The Kenya Bureau of Standards (Kebs) has implemented stringent regulations for sugar imports within the State’s recently established duty-free import framework, which was officially gazetted on August 9, 2023, reported Nation.africa.
This move comes as a response to the critical shortfall in local sugar production, which had caused prices to soar to a record high of Sh250 per kilogram.
To combat the escalating prices and ensure the responsible importation of sugar, the Cabinet had previously approved an extension of duty-free imports. With substantial quantities of sugar expected to enter the market, Kebs has introduced a set of guidelines aimed at preventing potential misuse by unscrupulous traders.
Kebs has specified that all imported sugar accompanied by Certificates of Conformity (CoCs) will be subject to mandatory re-inspection and testing at the port of entry, with these services being provided free of charge. “The sampling process will be conducted in the presence of the importer or their authorized representative and will involve tests to confirm compliance with the relevant standards,” as stated in the agency’s notice.

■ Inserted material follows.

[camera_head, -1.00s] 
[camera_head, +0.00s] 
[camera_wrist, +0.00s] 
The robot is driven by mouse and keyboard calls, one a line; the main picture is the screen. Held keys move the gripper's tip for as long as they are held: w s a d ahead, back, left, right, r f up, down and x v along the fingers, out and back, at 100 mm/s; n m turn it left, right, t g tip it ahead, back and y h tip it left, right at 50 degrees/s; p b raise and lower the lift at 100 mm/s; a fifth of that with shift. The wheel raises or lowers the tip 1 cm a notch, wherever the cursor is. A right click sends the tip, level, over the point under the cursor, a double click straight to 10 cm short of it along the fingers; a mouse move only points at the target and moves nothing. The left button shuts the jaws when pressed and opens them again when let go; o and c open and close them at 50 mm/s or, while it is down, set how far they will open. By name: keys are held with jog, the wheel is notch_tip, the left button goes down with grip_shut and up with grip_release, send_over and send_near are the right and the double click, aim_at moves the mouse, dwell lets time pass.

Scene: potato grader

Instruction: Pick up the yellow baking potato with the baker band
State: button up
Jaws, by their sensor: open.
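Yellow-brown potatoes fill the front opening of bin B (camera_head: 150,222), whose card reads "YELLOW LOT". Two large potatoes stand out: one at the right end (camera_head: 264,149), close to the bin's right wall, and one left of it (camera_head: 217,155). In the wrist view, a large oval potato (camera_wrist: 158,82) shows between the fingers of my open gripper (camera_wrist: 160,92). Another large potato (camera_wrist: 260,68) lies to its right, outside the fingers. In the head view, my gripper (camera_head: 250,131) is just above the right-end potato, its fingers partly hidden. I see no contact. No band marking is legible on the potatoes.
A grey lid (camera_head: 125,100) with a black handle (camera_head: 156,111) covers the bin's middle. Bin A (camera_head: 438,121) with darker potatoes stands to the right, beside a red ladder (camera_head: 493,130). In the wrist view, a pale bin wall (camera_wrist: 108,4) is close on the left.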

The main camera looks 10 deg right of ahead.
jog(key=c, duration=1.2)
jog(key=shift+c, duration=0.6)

As per the regulations, imported sugar originating from countries where Kebs has engaged inspection agencies, and which lack CoCs, will undergo inspection upon arrival. Importers will be required to pay a fee equivalent to five percent of the approved customs value for this service.

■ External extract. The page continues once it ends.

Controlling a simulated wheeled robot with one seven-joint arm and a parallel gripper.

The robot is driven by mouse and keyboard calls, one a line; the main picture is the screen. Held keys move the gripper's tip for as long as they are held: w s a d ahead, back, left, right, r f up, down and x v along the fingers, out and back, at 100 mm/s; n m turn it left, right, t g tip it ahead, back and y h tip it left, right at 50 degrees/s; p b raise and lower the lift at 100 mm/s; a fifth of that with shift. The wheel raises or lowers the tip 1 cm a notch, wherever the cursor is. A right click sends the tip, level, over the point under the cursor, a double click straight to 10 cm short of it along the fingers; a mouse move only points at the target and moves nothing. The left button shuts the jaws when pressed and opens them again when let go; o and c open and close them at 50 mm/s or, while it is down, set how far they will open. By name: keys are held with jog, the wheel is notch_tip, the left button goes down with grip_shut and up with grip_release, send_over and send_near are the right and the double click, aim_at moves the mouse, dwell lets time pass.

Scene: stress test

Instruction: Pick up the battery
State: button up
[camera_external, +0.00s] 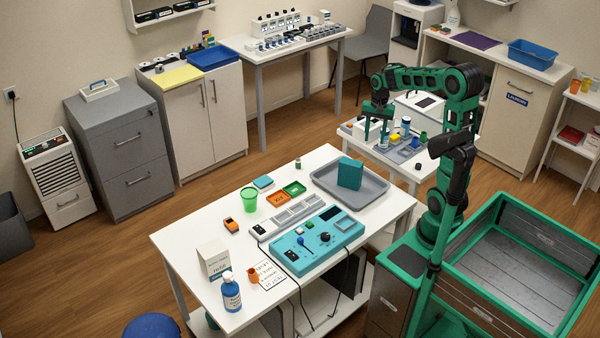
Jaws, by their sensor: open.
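I cannot pick out the battery for certain at this size. A small dark, greenish upright cylinder (298,163) at the back edge of the front white table might be it. Another small dark object (390,165) lies near the front edge of the small white table. My gripper (376,137) points down over the left part of that small table, with its two fingers apart and nothing seen between them. It is well away from the upright cylinder. The height of the fingertips above the small table is hard to tell.
The small table holds a grey tray (388,154), a blue-capped bottle (406,127), a yellow block (394,138) and a green cup (424,136). The front table (185,240) carries a teal box (350,174) in a tray, a green cup (249,199) and a turquoise control panel (340,240).

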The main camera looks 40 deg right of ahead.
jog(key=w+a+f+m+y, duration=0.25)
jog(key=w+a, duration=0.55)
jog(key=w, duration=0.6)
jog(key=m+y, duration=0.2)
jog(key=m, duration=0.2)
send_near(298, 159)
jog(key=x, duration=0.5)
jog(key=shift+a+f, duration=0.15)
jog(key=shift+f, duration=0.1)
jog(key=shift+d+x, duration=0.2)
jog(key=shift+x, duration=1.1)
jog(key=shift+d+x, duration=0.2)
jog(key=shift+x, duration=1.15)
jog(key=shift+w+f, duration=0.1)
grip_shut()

For sugar imports from countries where Kebs has contracted inspection agents, destination inspection will still be mandatory upon payment of a fee equivalent to 0.6 percent of the approved customs value, along with any applicable testing fees.
To address the sugarcane shortage in western Kenya, the Agriculture and Food Authority suspended sugar milling operations in July. This scarcity was attributed to the neglect of the sugar industry, particularly in regions such as western, Nyanza, Rift Valley, and Coastal areas, where commercial sugarcane production is prevalent. More than 300,000 farmers supply sugarcane to mills, with over 94 percent of the cane coming from out-growers, and the remainder sourced from nucleus estates owned by various milling companies.